神奈川県で生まれ、気づいたら東京に住んでいた私よりも、熊本で育ち、就職とともに東京にやってきて、職場で知り合った母と結婚して、子どもを二人育て、東京に小さくとも土地を買って家を建てた父のほうが共感性が高いのもなんとなく理解した。

私はわりとコスパの悪い人生を送っていると思う。
受験はことごとく第二希望だし、必死こいて掴み取って就職したと思ったら罹患のため退職。
何もかも中途半端、燃費がよくない。そんな自己評価をしていると、周りから「そんなことない」と声がかかるのはまだ幸せなことだ。ただ、それのはずで、無理なときほど無理でないように振る舞っている結果である。大丈夫でないから、平気な顔をするのだ。人間、そんなものだ。

新年だからと盛り上がるけれど、ただ一日が始まっただけで、それに勝手に区切りをつけている人間のお遊び。
そんなことを思ってしまう、そういう自分がまだいるという麻薬。創り上げてしまったからには、責任持って付き合っていかなければいけない自分。

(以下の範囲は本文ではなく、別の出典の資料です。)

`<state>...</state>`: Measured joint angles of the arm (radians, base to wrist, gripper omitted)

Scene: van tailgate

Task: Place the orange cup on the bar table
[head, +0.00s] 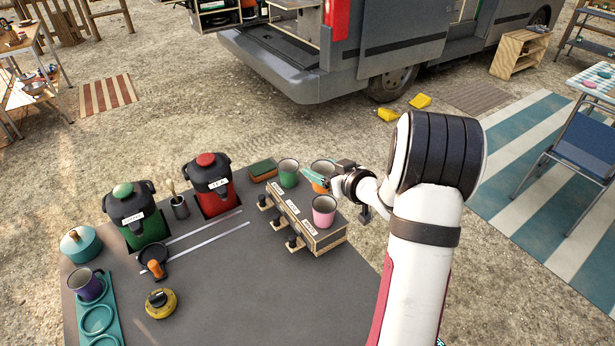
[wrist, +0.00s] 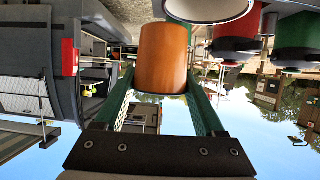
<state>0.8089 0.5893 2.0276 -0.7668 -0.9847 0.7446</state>
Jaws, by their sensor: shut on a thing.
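The orange cup (head: 322,167) is at the back of a small wooden stand with labels, between a green cup (head: 288,172) and a pink cup (head: 324,211). My gripper (head: 318,178) has its teal fingers closed on the orange cup. In the wrist view the orange cup (wrist: 163,58) sits between both fingers. I cannot tell whether it is resting on the stand or lifted. The stand is on a dark grey table (head: 240,290); I cannot tell for certain whether this is the bar table.
The wooden stand (head: 328,240) has several dark knobs in front. Red (head: 208,180) and green (head: 135,212) dispensers stand at the back left. A teal tray (head: 112,305) holds a purple mug (head: 86,285). A yellow-black round item (head: 160,303) lies nearby. The table's front middle is clear.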

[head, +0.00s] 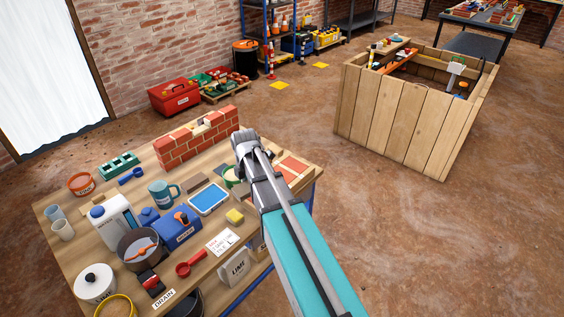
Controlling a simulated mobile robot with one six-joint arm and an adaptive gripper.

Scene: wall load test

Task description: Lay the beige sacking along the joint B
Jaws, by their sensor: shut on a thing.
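My arm reaches from the lower right up to the right end of a small red brick wall (178,150) on the wooden workbench (92,192). The grey wrist end stands in front of that wall end, and my gripper's fingers do not show. Pale pieces (207,119) lie in a dip in the middle of the wall's top; I cannot tell what they are. I cannot make out the beige sacking for certain, nor a joint marked B. What is at the fingers is hidden by my arm.
A large wooden crate (395,118) stands at right; open floor lies between.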

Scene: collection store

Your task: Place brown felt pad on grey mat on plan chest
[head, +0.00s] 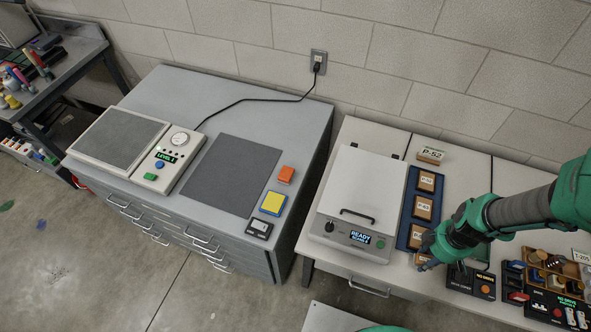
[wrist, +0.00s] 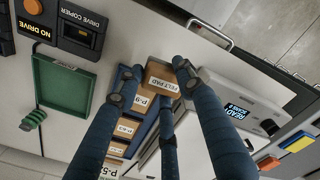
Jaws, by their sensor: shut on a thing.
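My gripper (wrist: 150,75) is shut on the brown felt pad (wrist: 161,84), which carries a "FELT PAD" label in the wrist view. The pad is at the near end of the blue tray (wrist: 136,71); I cannot tell whether it is clear of the tray. In the head view my gripper (head: 426,259) is low over the tray's near end and largely hides the pad. The dark grey mat (head: 230,174) lies flat and bare on top of the grey plan chest (head: 270,105), to the left.
A white lidded machine (head: 357,185) reading "READY" stands between tray and plan chest. Orange (head: 286,174) and yellow (head: 272,202) blocks and a small dark device (head: 259,228) sit right of the mat. A "LEVEL 1" device (head: 155,165) is left of it. A gap separates chest and table.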

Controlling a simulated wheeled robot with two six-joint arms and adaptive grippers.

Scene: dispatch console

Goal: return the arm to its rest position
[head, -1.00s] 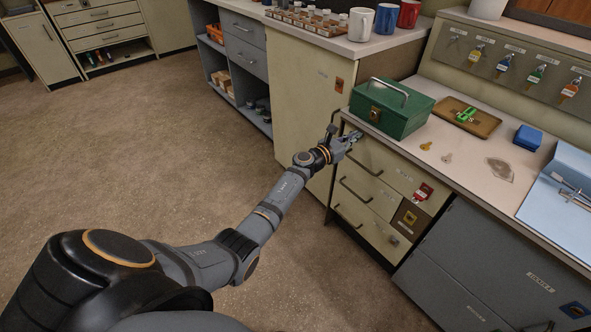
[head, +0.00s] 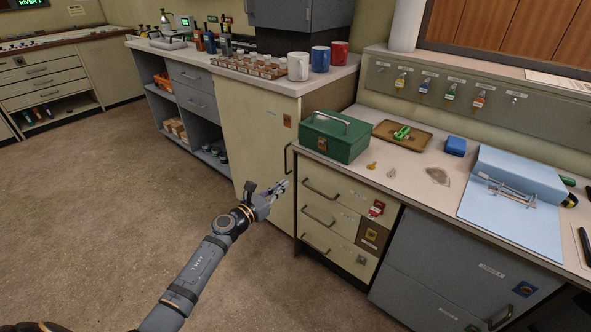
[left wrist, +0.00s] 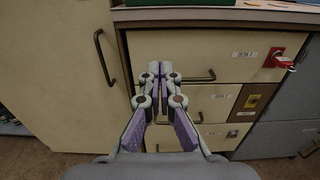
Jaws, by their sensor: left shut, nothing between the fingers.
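My left gripper (head: 279,187) is shut and empty in the head view. It hangs in front of the cream cabinet, just left of the drawer unit (head: 334,213). In the left wrist view the fingertips (left wrist: 161,72) meet, with the drawer unit (left wrist: 205,73) behind them. The drawers look shut, and the fingers appear clear of the handles, though the exact gap is hard to judge. My left arm stretches up from the bottom of the head view. My right gripper is not in view.
A green box (head: 336,137), a brown tray (head: 402,136) and a blue pad (head: 511,212) lie on the counter above the drawers. A red key tag (head: 376,209) hangs at the top drawer. Keys hang on the wall panel (head: 455,93). Open floor (head: 110,215) lies to the left.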

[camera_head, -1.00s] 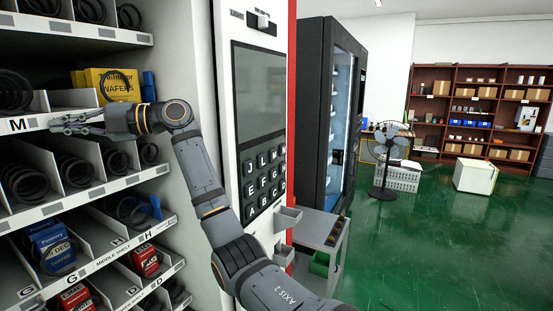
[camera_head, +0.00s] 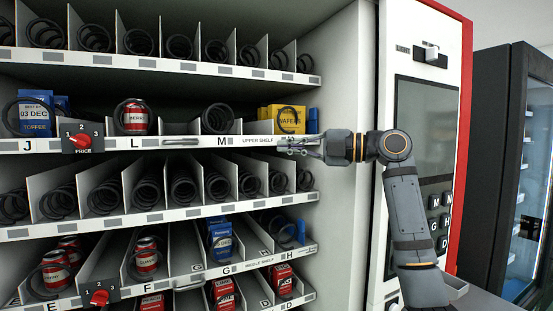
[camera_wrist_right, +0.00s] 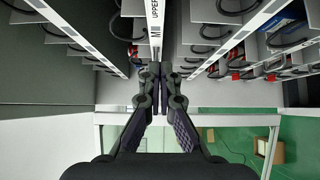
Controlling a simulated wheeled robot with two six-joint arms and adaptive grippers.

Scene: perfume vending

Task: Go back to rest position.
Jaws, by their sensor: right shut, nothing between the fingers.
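My right gripper (camera_head: 292,148) is shut and empty. It is in front of the upper shelf's front edge, just right of the "UPPER SHELF" label, below the yellow wafers box (camera_head: 285,119). In the right wrist view its fingers (camera_wrist_right: 161,72) lie together, tips close to the shelf label strip (camera_wrist_right: 155,25); I cannot tell whether they touch it. My right arm bends down from the wrist in front of the machine's right side. My left gripper is not in view.
The open vending machine has stacked shelves with black coils, blue boxes (camera_head: 36,115) and red cans (camera_head: 132,117). Red price knobs (camera_head: 82,140) stick out from shelf fronts. The keypad panel (camera_head: 440,215) stands behind my right arm; a dark cabinet (camera_head: 490,130) is farther right.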

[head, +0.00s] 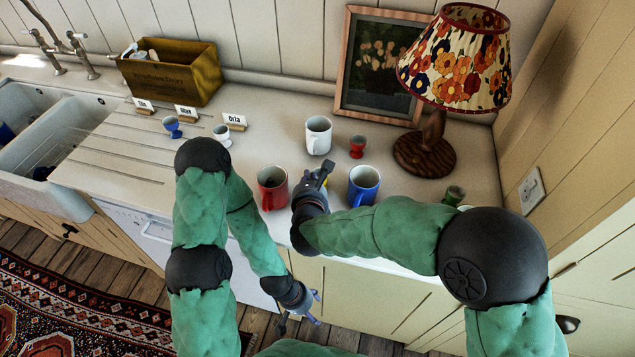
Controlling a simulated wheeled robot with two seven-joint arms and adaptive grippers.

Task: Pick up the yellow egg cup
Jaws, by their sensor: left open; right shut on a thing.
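The yellow egg cup (326,184) shows only as a small yellow patch at my right gripper (324,172); the gripper hides most of it. My right gripper is shut on it, over the counter between a red mug (272,186) and a blue mug (363,185). I cannot tell whether the cup touches the counter. My left gripper (312,311) is open and empty, low in front of the cabinets, below the counter edge.
A white mug (318,136) and a red egg cup (357,147) stand behind. Blue (172,124) and white (222,132) egg cups stand left by name cards. A green cup (454,194) and lamp (425,153) are right. The sink (50,190) is far left.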

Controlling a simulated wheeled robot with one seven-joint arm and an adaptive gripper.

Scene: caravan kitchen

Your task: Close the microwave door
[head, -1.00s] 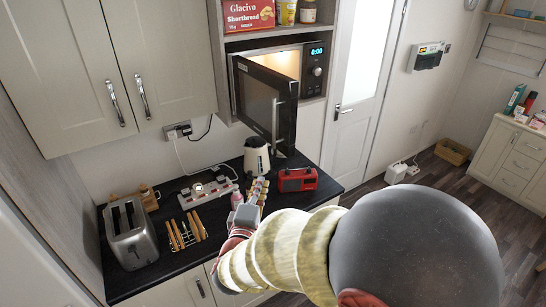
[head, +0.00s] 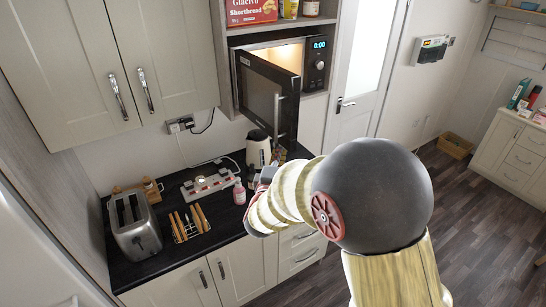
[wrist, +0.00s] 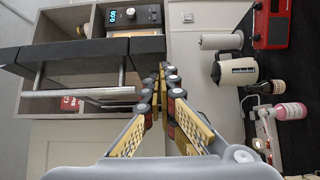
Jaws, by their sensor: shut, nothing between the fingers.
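The microwave (head: 316,68) sits in a wall niche, lit inside. Its dark door (head: 262,88) stands open, swung out toward me, with a vertical bar handle (head: 277,122) at its free edge. In the wrist view, which is turned sideways, the door (wrist: 90,50) and its metal handle (wrist: 75,93) are on the left. In the head view my arm mostly hides the gripper, below the door.
The dark counter (head: 190,240) below holds a kettle (head: 258,149), a pink bottle (head: 239,192), a power strip (head: 208,181), a toast rack (head: 190,222) and a toaster (head: 135,225). A red radio (wrist: 272,22) shows in the wrist view.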

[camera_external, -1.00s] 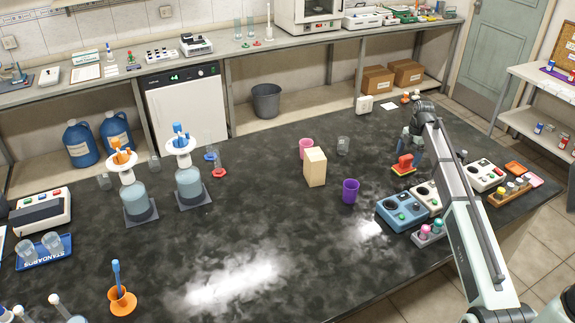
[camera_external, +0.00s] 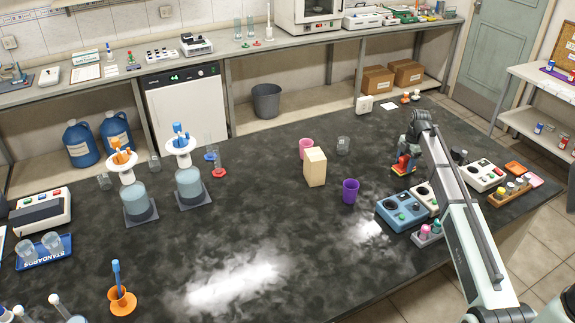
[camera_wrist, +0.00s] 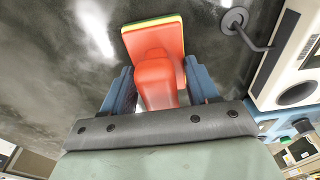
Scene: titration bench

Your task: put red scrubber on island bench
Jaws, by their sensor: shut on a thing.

なんだか、書くのをやめたらその瞬間に、自分のこれからの人生が、なんの価値も期待もないものに感じられる気がして、自傷行為見たいな創作活動がやめられなかったんです。
この部屋から東京タワーは永遠に見えない/麻布競馬場 (集英社)  p.69

まさに、その通りである。

これからも古傷を掘り返して、擦り傷だらけの身体でのたうち回るのが、私らしくて、いい。

この記事が気に入ったらサポートをしてみませんか?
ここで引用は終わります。